Skip to main content

Class Signature

class ChronosBoltDataset(BaseDataset):
    def __init__(
        name: str = None,
        datetime_col: str = "ds",
        path: str = None,
        boundaries: list = [0, 0, 0],
        batch_size: int = 16,
        mode: str = None,
        stride: int = 10,
        context_len: int = 512,
        horizon_len: int = 64
    )
Dataset wrapper for preparing time-series data for the Chronos-Bolt model.

Parameters

name
str
default:"None"
Dataset name (e.g., “ett”, “etth1”). Used to automatically load datasets from predefined sources.
datetime_col
str
default:"ds"
Name of the datetime column in the CSV file.
path
str
default:"None"
Path to the CSV file containing time-series data.
boundaries
list[int]
default:"[0, 0, 0]"
Train/val/test split boundaries.
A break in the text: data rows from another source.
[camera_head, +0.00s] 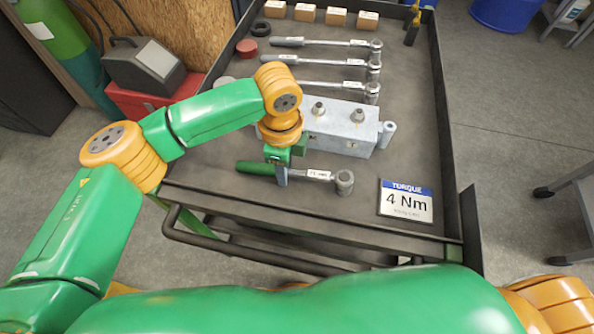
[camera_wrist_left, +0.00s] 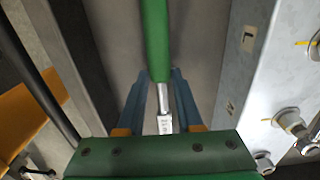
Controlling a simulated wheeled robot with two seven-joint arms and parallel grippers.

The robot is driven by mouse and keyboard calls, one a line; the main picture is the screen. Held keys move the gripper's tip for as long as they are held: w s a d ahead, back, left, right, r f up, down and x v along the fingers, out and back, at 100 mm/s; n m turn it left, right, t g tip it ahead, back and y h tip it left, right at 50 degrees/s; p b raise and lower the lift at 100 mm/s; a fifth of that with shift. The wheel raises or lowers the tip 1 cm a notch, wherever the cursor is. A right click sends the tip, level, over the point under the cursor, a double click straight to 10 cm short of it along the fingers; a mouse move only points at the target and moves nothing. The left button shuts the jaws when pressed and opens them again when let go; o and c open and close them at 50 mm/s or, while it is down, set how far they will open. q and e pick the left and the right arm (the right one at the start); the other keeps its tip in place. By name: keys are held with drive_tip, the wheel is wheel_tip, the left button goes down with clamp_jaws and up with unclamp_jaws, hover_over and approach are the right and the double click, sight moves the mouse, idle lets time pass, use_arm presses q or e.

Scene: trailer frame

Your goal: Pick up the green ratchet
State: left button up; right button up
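The green ratchet lies near the front of the cart's tray, its green handle (camera_head: 256,168) pointing left and its round steel head (camera_head: 344,182) to the right. My left gripper (camera_head: 281,178) is lowered over it, where the handle meets the steel shaft. In the left wrist view the green handle (camera_wrist_left: 156,40) runs away from the gripper. The two blue-grey fingers of the left gripper (camera_wrist_left: 163,90) stand on either side of the shaft, with narrow gaps beside it, so the gripper looks open. My right gripper is out of view.
A grey metal block (camera_head: 340,125) with bolts stands just behind the ratchet. More ratchets (camera_head: 320,63) lie farther back. The tray has a raised dark edge (camera_head: 440,120).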

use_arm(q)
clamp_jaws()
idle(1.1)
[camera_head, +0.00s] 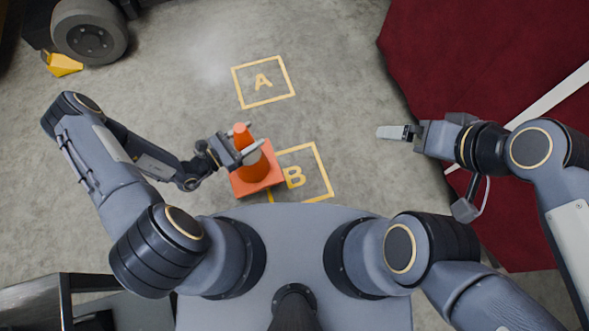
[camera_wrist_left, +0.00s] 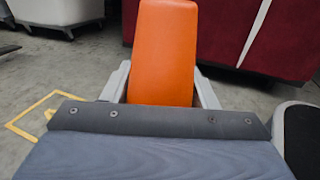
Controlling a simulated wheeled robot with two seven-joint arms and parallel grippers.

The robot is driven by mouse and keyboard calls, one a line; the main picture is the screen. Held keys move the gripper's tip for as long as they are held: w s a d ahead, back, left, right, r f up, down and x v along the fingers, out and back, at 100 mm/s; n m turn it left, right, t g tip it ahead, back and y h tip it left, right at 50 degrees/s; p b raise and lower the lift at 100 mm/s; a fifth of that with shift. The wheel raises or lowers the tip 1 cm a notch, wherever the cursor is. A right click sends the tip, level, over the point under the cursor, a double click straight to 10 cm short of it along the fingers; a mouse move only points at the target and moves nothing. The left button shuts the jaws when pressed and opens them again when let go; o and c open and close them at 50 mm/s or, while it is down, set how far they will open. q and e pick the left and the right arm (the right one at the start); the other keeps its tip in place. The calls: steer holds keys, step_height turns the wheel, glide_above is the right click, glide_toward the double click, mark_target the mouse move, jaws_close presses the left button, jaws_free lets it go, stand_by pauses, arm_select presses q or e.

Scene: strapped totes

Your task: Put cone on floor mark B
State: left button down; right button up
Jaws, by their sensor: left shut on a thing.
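An orange traffic cone (camera_head: 257,170) with a grey band and a square base is upright in the head view, overlapping the left edge of floor mark B (camera_head: 318,160). I cannot tell whether its base touches the floor. My left gripper (camera_head: 247,142) is shut on the cone near its top, one finger on either side. In the left wrist view the cone (camera_wrist_left: 164,50) stands between the two fingers. My right gripper (camera_head: 395,132) is held out empty at the right, above the floor; its finger gap cannot be made out.
Floor mark A (camera_head: 262,82) lies farther off, above mark B, with bare concrete around it. A dark red covered block (camera_head: 470,50) with a white strap fills the right side. A wheel (camera_head: 88,32) and a yellow chock (camera_head: 64,65) are at the top left.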

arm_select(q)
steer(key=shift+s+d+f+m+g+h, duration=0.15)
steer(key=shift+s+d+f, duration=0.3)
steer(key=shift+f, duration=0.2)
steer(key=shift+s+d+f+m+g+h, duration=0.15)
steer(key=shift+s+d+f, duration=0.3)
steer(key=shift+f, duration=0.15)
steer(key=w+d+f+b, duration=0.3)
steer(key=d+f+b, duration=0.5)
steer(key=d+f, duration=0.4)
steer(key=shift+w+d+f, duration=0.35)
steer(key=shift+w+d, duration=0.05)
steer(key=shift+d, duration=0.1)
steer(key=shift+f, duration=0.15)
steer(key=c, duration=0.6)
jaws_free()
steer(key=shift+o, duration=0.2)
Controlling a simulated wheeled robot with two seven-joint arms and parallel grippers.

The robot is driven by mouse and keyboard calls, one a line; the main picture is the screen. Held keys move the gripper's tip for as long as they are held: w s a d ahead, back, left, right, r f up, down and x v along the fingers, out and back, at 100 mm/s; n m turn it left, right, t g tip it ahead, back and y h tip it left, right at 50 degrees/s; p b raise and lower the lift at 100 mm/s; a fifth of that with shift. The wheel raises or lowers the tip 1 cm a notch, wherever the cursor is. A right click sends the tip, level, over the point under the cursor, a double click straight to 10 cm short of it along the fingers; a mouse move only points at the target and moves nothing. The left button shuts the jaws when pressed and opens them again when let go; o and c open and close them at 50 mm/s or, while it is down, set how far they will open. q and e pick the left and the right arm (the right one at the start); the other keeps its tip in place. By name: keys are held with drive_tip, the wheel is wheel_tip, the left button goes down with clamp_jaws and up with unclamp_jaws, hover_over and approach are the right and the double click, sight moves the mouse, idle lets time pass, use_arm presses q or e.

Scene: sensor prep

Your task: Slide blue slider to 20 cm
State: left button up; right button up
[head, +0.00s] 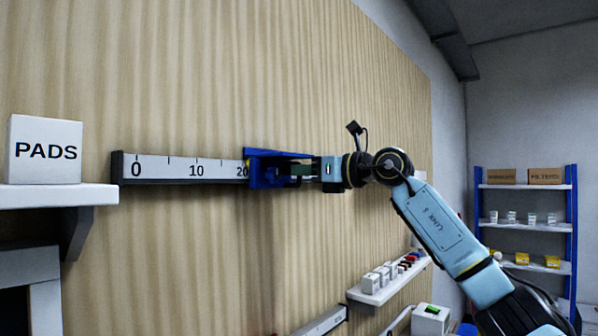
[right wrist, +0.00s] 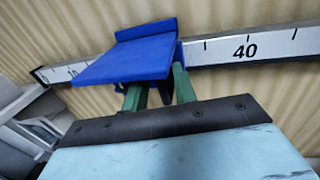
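The blue slider (head: 262,171) sits on a wall-mounted ruler rail (head: 165,169) marked 0, 10 and 20 in the head view. Its left edge is at the 20 label and partly covers it. In the right wrist view the slider (right wrist: 127,58) shows a broad blue plate, with the 40 mark well to its right. My right gripper (head: 298,170) reaches the slider from the right. Its two green fingers (right wrist: 160,92) stand apart under the plate, which hides their tips; whether they press on the slider cannot be told. My left gripper is not in view.
A white shelf (head: 60,195) with a PADS box (head: 45,150) is left of the rail. A lower shelf (head: 385,287) holds small items below my right arm. A blue rack (head: 525,229) stands at the far right.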

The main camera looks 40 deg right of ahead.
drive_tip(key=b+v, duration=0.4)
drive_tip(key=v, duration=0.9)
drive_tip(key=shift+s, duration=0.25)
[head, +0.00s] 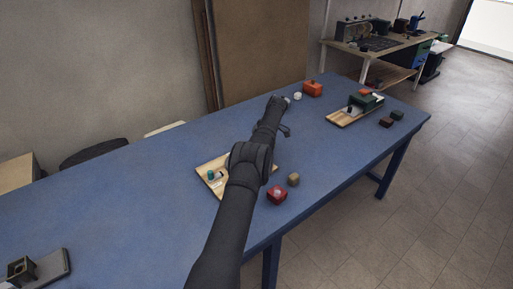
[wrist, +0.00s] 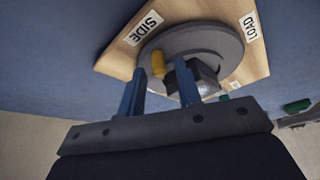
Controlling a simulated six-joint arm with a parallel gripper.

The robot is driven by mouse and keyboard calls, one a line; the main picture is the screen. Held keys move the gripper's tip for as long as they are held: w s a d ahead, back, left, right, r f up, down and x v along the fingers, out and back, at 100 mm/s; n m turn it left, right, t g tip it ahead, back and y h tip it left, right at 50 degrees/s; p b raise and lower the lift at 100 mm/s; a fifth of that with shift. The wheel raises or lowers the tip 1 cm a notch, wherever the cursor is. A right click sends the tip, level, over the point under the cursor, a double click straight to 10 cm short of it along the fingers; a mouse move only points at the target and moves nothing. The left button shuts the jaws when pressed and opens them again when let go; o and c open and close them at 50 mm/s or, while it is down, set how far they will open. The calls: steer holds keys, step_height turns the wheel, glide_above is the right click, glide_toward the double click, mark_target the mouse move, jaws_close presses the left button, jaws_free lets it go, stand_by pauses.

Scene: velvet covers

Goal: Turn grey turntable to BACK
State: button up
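In the wrist view the grey turntable (wrist: 215,40) is a round disc on a light wooden board (wrist: 115,58) with white labels SIDE (wrist: 148,27) and LOAD (wrist: 250,25). A yellow peg (wrist: 158,64) and a dark faceted block (wrist: 205,78) stand on the disc. A BACK label is not readable. My gripper (wrist: 161,70) is open, its two blue fingers reaching to the disc's near edge. The peg appears between the fingertips in the picture; contact cannot be told. The right finger covers part of the block. In the head view my arm hides the turntable.
On the blue table (head: 130,200), a wooden board (head: 209,170) with small items shows beside my arm. Farther right are an orange box (head: 313,89) and a tray (head: 342,119) with a green object.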

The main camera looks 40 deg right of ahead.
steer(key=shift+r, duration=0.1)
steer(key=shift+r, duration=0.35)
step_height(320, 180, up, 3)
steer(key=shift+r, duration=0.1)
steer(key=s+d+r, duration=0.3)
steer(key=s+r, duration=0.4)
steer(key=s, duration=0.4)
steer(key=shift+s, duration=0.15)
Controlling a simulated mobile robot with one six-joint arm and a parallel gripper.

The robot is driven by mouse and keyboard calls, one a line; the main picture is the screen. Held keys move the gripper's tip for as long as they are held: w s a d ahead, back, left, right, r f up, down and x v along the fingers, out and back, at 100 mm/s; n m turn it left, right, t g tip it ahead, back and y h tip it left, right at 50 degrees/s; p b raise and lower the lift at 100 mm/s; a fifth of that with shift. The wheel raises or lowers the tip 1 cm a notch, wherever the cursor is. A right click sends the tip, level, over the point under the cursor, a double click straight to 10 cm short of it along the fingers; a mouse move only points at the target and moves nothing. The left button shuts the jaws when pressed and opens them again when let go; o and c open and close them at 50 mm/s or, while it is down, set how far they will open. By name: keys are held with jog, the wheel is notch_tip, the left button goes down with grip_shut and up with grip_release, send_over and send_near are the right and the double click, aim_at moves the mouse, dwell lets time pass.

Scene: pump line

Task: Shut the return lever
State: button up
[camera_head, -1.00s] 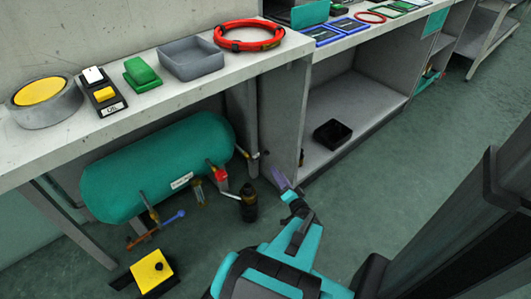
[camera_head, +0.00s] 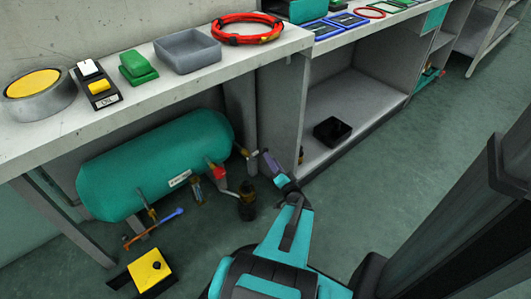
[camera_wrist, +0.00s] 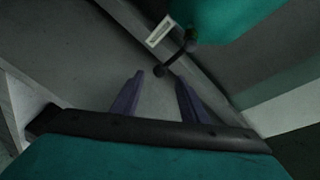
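My gripper (camera_head: 270,163) is raised beside the right end of the teal tank (camera_head: 155,165) under the bench. In the wrist view its two purple fingers (camera_wrist: 155,98) stand apart with nothing between them. A blue lever (camera_head: 166,222) sits below the tank's left part. I cannot tell which handle is the return lever.
A red fitting (camera_head: 216,171) and a dark bottle-like part (camera_head: 247,201) are near the tank's right end. A yellow box (camera_head: 149,269) stands on the floor. The bench leg panel (camera_head: 284,125) is close right of my gripper. The bench top (camera_head: 140,109) overhangs the tank.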

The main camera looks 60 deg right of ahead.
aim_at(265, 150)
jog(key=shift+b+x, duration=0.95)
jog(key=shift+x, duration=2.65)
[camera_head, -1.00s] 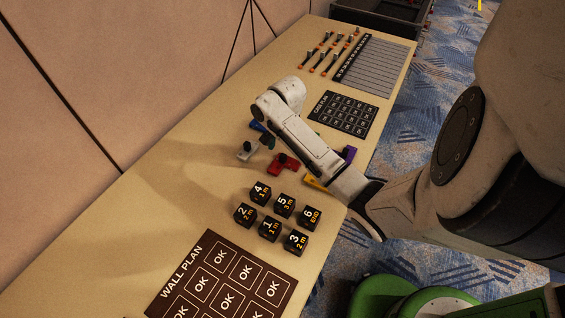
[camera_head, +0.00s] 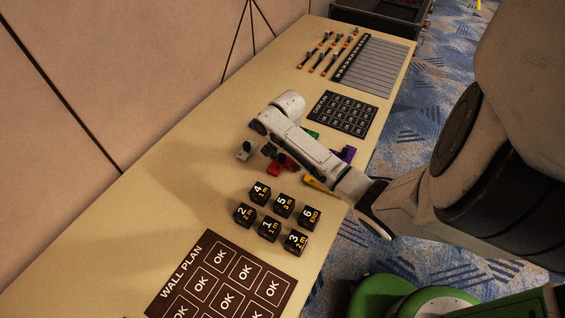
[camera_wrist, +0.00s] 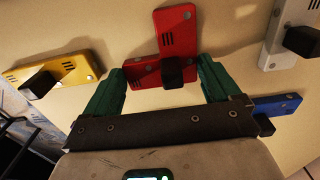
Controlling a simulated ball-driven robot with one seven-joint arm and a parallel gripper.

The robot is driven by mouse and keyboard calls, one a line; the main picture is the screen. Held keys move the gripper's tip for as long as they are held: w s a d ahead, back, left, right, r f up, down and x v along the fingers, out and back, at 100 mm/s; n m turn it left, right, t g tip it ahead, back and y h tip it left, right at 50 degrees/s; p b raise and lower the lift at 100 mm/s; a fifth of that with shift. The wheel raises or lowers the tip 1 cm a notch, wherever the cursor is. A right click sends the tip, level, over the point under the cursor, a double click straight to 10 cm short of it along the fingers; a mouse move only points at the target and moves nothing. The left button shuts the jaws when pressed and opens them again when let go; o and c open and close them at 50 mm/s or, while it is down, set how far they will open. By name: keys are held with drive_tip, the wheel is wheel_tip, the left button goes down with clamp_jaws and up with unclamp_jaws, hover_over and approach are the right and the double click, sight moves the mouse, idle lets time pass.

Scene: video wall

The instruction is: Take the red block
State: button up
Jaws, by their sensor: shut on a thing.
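The red block (camera_wrist: 174,50) is T-shaped, with a black knob, and lies in the upper middle of the wrist view. My gripper (camera_wrist: 162,67) has green fingers, one on each side of the block's near bar, and is shut on it. In the head view the red block (camera_head: 287,167) shows on the beige table, partly covered by my arm. The gripper there is mostly hidden behind the arm. I cannot tell whether the block is lifted off the table.
A yellow block (camera_wrist: 53,76) lies left, a grey block (camera_wrist: 290,35) right and a blue block (camera_wrist: 277,107) lower right in the wrist view. A purple block (camera_head: 346,154) is beside my arm. Several black numbered cubes (camera_head: 269,229) stand nearer, before the wall plan board (camera_head: 222,283).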

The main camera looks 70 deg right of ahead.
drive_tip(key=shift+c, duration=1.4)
If [0,0,0], defaults are computed automatically.
batch_size
int
default:"16"
Batch size for dataloaders.
mode
str
default:"None"
Dataset mode: “train” or “test”.
stride
int
default:"10"
Stride for windowing when creating sequences.
context_len
int
default:"512"
Length of historical context to use for forecasting.
horizon_len
int
default:"64"
Forecast horizon length (number of future steps to predict).

Attributes

max_col_num
int
default:"64"
Maximum number of columns (channels) supported.
one_chunk_num
int
Number of samples per chunk, computed as (length_timeseries - context_len - horizon_len) // stride + 1.

Methods

get_data_loader()

Returns a PyTorch DataLoader for the dataset.
def get_data_loader()
return
DataLoader
PyTorch DataLoader configured with the specified batch size.

len()

Returns the number of samples in the dataset.
def __len__()
return
int
Total number of samples available.

Usage Example

from samay.dataset import ChronosBoltDataset

# Create dataset for training
train_dataset = ChronosBoltDataset(
    name="ett",
    path="data/ETTh1.csv",
    datetime_col="date",
    mode="train",
    context_len=512,
    horizon_len=96,
    batch_size=32,
    stride=10
)

# Create dataset for testing
test_dataset = ChronosBoltDataset(
    name="ett",
    path="data/ETTh1.csv",
    datetime_col="date",
    mode="test",
    context_len=512,
    horizon_len=96,
    batch_size=32
)

# Get dataloader
dataloader = train_dataset.get_data_loader()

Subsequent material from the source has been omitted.